Section 4. The amendments to Section 202 clarify that reasonable written restrictions on the amount of a corporation’s securities that may be owned by any person or group of persons are permitted under the General Corporation Law. Subsection (c) of Section 202 has been amended to provide that a restriction on transfer or ownership generally is permitted by Section 202 if it obligates the holder of restricted securities to sell or transfer restricted securities or if it causes or results in the automatic sale or transfer of restricted securities. The amendment to subsection (d) clarifies that maintaining or preserving tax attributes (including net operating losses) and qualifying a corporation as a real estate investment trust are among the tax advantages that are conclusively presumed to constitute a reasonable purpose for imposing restrictions on transfer or ownership. Subsection (d) also has been amended to provide that restrictions imposed for the purpose of maintaining any statutory or regulatory advantage or complying with any statutory or regulatory requirements under applicable law are conclusively presumed to be for a reasonable purpose.

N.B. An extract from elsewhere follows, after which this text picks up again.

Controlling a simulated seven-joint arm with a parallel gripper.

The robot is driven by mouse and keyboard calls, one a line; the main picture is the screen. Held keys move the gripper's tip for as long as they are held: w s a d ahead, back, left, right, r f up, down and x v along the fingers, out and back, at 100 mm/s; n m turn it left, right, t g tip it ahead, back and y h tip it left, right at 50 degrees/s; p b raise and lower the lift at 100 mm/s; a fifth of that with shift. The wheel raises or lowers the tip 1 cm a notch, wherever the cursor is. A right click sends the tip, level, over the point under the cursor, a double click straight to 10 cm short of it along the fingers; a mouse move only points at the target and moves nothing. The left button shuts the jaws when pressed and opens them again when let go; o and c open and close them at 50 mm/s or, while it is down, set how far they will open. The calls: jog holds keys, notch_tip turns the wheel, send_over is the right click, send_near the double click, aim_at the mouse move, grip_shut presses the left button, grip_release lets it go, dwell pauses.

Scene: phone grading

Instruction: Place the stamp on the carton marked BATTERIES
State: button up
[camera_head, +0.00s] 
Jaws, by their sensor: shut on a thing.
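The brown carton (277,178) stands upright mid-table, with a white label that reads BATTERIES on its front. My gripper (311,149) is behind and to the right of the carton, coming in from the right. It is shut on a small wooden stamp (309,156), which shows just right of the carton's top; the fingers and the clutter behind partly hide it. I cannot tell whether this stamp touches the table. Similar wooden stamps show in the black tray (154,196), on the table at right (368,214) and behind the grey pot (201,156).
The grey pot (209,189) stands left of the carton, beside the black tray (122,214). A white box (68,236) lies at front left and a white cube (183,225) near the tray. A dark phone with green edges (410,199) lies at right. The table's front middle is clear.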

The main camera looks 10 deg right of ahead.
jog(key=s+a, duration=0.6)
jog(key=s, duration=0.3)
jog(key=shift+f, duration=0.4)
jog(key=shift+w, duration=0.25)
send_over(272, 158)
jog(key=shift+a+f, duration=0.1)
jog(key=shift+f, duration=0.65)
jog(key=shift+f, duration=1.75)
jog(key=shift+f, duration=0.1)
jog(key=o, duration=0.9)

The amendments to Section 202 regarding restrictions on the amounts of securities that may be owned by any person or group are not intended to impact existing law relating to other types of limitations or restrictions on the rights of security holders based on the amount of securities owned, such as limitations on voting rights, conversion rights, or redemption rights.

Section 5. The amendments to Section 242(b)(3) are intended to delete as redundant the requirement for a second meeting of the governing body of a nonstock corporation in connection with the amendment of its certificate of incorporation and to clarify the procedures for adopting such an amendment where a vote of the members of such corporation is required by the certificate of incorporation.

Section 6. This section retitles Subchapter IX of the General Corporation Law to include the concept of conversion, conforming to the addition of new §§ 265 and 266 to such subchapter.

Section 7. The amendment to Section 251(g) clarifies that a vote of the holding company’s stockholders is not required to elect or remove directors of a subsidiary (surviving) corporation and that the certificate of incorporation of a subsidiary (surviving) corporation need not be amended to so provide.

Section 8. The amendment to Section 253(a) provides that the 90% ownership requirement applies only to a class of stock of which there are outstanding shares that would otherwise be entitled to vote on the merger, so that, if the only outstanding shares of a class of stock are shares that would otherwise not be entitled to vote on the merger, then the 90% ownership requirement for effecting a short form merger would not apply to such class of stock.

Section 9. The amendment to Section 255(c) conforms the vote of the members required to approve a merger of a nonstock corporation to the vote required to approve a merger of a stock corporation by changing the required vote from a two-thirds vote to a majority vote of the members.

Section 10. This section adds a new § 265 of the Act which provides that any limited liability company, limited partnership or business trust of this State may convert to a corporation of this State upon obtaining the requisite approval of a certificate of conversion and a certificate of incorporation by such converting entity, and the filing of such certificate of conversion and certificate of incorporation with the Secretary of State. Such conversion shall not affect any obligations or liabilities of the converting entity incurred prior to its conversion or the personal liability of any person incurred prior to such conversion.

Section 11. This section adds a new § 266 of the Act which provides that any corporation of this State may convert to a limited liability company, limited partnership or business trust of this State upon obtaining the requisite approval, including the approval of the holders of all outstanding shares of stock of the corporation, whether voting or nonvoting, and the filing of a certificate of conversion with the Secretary of State. Such conversion shall not affect any obligations or liabilities of the converting corporation incurred prior to its conversion or the personal liability of any person incurred prior to such conversion.

Section 12. The additions of subsections (a)(25) and (a)(26) to § 391 provide the applicable fees in connection with filings under §§ 265 and 266.

Section 13. Section 13 provides for an effective date of July 1, 1999.